## [Exercise requirements]
The records that follow are to be repeated without alteration.

## [Dataset extract]
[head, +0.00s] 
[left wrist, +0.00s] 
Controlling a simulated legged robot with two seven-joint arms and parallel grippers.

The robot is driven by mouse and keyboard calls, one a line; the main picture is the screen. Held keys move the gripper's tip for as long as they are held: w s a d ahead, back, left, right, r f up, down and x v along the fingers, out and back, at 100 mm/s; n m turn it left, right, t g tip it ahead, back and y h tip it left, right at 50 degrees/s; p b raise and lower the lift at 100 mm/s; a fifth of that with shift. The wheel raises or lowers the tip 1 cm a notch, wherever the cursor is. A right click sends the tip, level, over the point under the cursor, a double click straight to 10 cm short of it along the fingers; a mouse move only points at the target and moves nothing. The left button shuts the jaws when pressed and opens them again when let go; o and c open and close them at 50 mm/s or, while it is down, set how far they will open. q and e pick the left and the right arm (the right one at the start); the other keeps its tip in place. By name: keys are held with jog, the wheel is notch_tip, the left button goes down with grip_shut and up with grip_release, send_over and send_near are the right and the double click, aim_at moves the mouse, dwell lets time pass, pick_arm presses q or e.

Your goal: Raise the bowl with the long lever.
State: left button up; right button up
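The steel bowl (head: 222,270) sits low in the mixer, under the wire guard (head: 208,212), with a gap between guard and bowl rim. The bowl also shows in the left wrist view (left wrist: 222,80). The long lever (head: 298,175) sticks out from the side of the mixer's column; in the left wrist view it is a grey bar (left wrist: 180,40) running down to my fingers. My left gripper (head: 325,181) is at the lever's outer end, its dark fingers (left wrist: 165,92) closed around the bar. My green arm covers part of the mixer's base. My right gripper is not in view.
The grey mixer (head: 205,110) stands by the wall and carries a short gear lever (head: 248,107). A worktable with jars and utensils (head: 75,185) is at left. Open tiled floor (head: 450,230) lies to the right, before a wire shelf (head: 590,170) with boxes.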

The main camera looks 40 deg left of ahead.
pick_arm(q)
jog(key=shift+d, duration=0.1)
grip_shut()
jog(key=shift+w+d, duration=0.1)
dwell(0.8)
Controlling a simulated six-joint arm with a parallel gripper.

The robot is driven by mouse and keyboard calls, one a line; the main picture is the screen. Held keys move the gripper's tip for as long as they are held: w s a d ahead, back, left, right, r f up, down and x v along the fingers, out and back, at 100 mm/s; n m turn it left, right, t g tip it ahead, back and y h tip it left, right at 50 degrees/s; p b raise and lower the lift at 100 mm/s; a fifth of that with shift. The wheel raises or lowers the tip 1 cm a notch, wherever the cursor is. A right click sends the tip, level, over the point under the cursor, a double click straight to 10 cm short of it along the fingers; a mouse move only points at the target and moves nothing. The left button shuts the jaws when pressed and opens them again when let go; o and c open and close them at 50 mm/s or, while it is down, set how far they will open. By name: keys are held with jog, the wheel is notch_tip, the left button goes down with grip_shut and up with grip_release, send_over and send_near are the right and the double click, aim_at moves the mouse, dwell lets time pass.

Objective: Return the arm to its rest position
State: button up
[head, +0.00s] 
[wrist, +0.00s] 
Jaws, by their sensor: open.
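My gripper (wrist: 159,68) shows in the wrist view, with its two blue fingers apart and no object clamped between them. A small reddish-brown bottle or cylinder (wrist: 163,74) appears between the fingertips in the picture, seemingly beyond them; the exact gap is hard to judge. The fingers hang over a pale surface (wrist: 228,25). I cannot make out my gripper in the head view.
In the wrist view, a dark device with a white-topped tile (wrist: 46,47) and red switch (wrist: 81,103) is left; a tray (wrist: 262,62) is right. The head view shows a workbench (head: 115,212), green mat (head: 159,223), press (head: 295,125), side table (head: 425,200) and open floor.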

## [Written response]
[head, +0.00s] 
[left wrist, +0.00s] 
Controlling a simulated legged robot with two seven-joint arms and parallel grippers.

The robot is driven by mouse and keyboard calls, one a line; the main picture is the screen. Held keys move the gripper's tip for as long as they are held: w s a d ahead, back, left, right, r f up, down and x v along the fingers, out and back, at 100 mm/s; n m turn it left, right, t g tip it ahead, back and y h tip it left, right at 50 degrees/s; p b raise and lower the lift at 100 mm/s; a fifth of that with shift. The wheel raises or lowers the tip 1 cm a notch, wherever the cursor is. A right click sends the tip, level, over the point under the cursor, a double click straight to 10 cm short of it along the fingers; a mouse move only points at the target and moves nothing. The left button shuts the jaws when pressed and opens them again when let go; o and c open and close them at 50 mm/s or, while it is down, set how far they will open. q and e pick the left and the right arm (the right one at the start); the other keeps its tip in place. By name: keys are held with jog, the wheel is notch_tip, the left button goes down with grip_shut and up with grip_release, send_over and send_near are the right and the double click, aim_at moves the mouse, dwell lets time pass, pick_arm presses q or e.

Your goal: Raise the bowl with the long lever.
State: left button up; right button up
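The steel bowl (head: 222,270) sits low in the mixer, under the wire guard (head: 208,212), with a gap between guard and bowl rim. The bowl also shows in the left wrist view (left wrist: 222,80). The long lever (head: 298,175) sticks out from the side of the mixer's column; in the left wrist view it is a grey bar (left wrist: 180,40) running down to my fingers. My left gripper (head: 325,181) is at the lever's outer end, its dark fingers (left wrist: 165,92) closed around the bar. My green arm covers part of the mixer's base. My right gripper is not in view.
The grey mixer (head: 205,110) stands by the wall and carries a short gear lever (head: 248,107). A worktable with jars and utensils (head: 75,185) is at left. Open tiled floor (head: 450,230) lies to the right, before a wire shelf (head: 590,170) with boxes.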

The main camera looks 40 deg left of ahead.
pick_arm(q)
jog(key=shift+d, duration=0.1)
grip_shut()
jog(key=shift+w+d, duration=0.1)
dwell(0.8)
Controlling a simulated six-joint arm with a parallel gripper.

The robot is driven by mouse and keyboard calls, one a line; the main picture is the screen. Held keys move the gripper's tip for as long as they are held: w s a d ahead, back, left, right, r f up, down and x v along the fingers, out and back, at 100 mm/s; n m turn it left, right, t g tip it ahead, back and y h tip it left, right at 50 degrees/s; p b raise and lower the lift at 100 mm/s; a fifth of that with shift. The wheel raises or lowers the tip 1 cm a notch, wherever the cursor is. A right click sends the tip, level, over the point under the cursor, a double click straight to 10 cm short of it along the fingers; a mouse move only points at the target and moves nothing. The left button shuts the jaws when pressed and opens them again when let go; o and c open and close them at 50 mm/s or, while it is down, set how far they will open. By name: keys are held with jog, the wheel is notch_tip, the left button goes down with grip_shut and up with grip_release, send_over and send_near are the right and the double click, aim_at moves the mouse, dwell lets time pass.

Objective: Return the arm to its rest position
State: button up
[head, +0.00s] 
[wrist, +0.00s] 
Jaws, by their sensor: open.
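My gripper (wrist: 159,68) shows in the wrist view, with its two blue fingers apart and no object clamped between them. A small reddish-brown bottle or cylinder (wrist: 163,74) appears between the fingertips in the picture, seemingly beyond them; the exact gap is hard to judge. The fingers hang over a pale surface (wrist: 228,25). I cannot make out my gripper in the head view.
In the wrist view, a dark device with a white-topped tile (wrist: 46,47) and red switch (wrist: 81,103) is left; a tray (wrist: 262,62) is right. The head view shows a workbench (head: 115,212), green mat (head: 159,223), press (head: 295,125), side table (head: 425,200) and open floor.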

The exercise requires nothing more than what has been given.